## THE TASK
Only the span from the line containing "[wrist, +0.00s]" down to the line containing "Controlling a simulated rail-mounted" is to be printed, exactly and inclusively, with pictures omitted.

## LISTED ENTRIES
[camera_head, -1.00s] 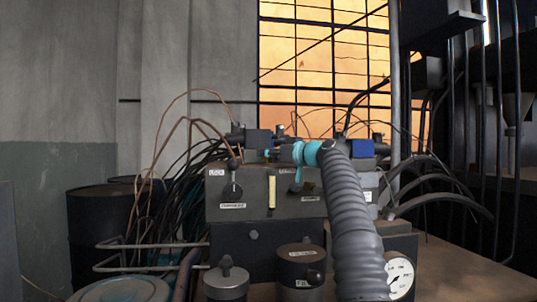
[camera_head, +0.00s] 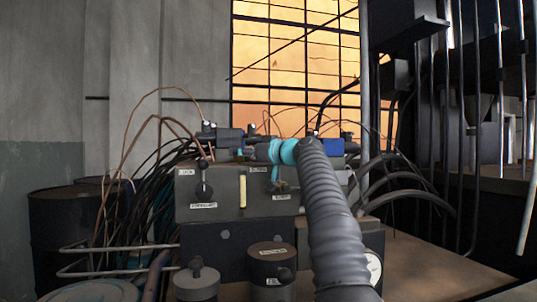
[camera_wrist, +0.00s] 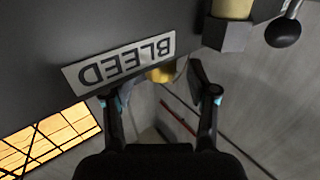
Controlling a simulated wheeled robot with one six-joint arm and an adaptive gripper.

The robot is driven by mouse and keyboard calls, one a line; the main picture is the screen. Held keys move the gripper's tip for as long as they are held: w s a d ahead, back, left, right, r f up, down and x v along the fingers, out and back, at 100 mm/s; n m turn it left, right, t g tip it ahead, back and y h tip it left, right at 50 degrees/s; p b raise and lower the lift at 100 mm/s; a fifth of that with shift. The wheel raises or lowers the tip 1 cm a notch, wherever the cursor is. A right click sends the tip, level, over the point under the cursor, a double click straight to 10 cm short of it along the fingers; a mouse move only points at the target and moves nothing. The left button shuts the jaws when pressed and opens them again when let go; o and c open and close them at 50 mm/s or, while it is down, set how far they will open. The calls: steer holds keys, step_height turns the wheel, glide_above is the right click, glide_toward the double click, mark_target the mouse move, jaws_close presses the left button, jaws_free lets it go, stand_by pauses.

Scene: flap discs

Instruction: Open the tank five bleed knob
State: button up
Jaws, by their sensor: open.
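In the wrist view, a brass-yellow knob (camera_wrist: 162,73) shows partly at the edge of a dark grey panel. A white label (camera_wrist: 120,62) reading BLEED, upside down, is beside it; no tank number shows there. My gripper (camera_wrist: 152,88) is open, with one finger on each side of the knob in the picture. I cannot tell whether the fingers touch it. In the head view, my arm reaches the grey control box (camera_head: 222,200), and my fingers are not clearly visible.
A black ball-ended lever (camera_wrist: 283,30) stands near a grey block (camera_wrist: 225,36) in the wrist view. In the head view, two capped canisters (camera_head: 197,283) (camera_head: 271,266) stand in front of the box. A gauge (camera_head: 374,266) is partly behind my arm. Thin pipes and cables crowd the left.

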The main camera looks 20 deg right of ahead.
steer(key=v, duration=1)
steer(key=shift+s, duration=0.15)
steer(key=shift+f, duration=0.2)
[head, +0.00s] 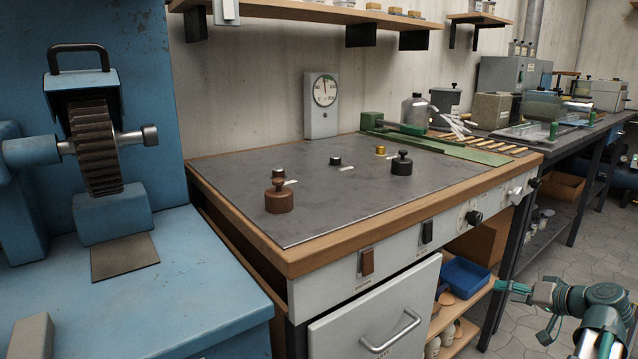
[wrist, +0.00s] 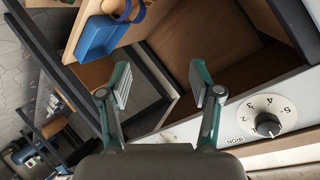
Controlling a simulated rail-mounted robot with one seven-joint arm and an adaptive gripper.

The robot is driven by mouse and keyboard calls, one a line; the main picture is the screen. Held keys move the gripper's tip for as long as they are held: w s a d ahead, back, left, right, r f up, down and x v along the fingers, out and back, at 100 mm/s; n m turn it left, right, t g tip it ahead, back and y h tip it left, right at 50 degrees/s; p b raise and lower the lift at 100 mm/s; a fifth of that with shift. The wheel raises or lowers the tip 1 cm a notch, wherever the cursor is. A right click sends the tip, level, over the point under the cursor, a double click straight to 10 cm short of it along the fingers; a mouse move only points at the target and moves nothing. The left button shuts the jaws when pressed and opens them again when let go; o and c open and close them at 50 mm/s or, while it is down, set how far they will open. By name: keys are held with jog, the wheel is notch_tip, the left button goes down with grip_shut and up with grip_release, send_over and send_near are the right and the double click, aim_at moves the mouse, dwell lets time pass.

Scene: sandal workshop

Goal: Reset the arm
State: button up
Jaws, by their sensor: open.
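My gripper (wrist: 160,88) is open in the wrist view. Its two green fingers with grey pads stand well apart, and nothing is between them. Beyond them are the open shelf space under the workbench and a blue bin (wrist: 97,36). In the head view, my arm (head: 600,305) shows at the lower right, in front of the bench and its lower shelf. It is cut off by the picture edge there.
The workbench (head: 325,200) carries a brown weight (head: 279,197), a black weight (head: 401,164) and a dial gauge (head: 322,105). A blue machine (head: 130,270) stands left. An iron dial (wrist: 267,124) is close right of my gripper. Floor (head: 560,262) shows right of the bench.

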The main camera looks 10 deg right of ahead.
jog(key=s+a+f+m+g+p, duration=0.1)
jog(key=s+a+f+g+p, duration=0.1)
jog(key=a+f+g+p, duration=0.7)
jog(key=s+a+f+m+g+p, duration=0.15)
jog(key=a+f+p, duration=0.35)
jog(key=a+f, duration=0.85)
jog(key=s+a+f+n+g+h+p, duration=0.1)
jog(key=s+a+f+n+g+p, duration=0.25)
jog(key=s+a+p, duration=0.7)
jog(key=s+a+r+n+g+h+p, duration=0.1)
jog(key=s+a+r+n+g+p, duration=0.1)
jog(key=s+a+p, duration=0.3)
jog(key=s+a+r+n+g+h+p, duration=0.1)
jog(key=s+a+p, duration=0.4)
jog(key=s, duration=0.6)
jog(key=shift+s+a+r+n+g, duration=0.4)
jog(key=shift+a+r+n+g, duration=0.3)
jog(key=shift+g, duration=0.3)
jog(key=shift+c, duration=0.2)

## FINISHED ANSWER
[wrist, +0.00s] 
Controlling a simulated rail-mounted robot with one seven-joint arm and an adaptive gripper.

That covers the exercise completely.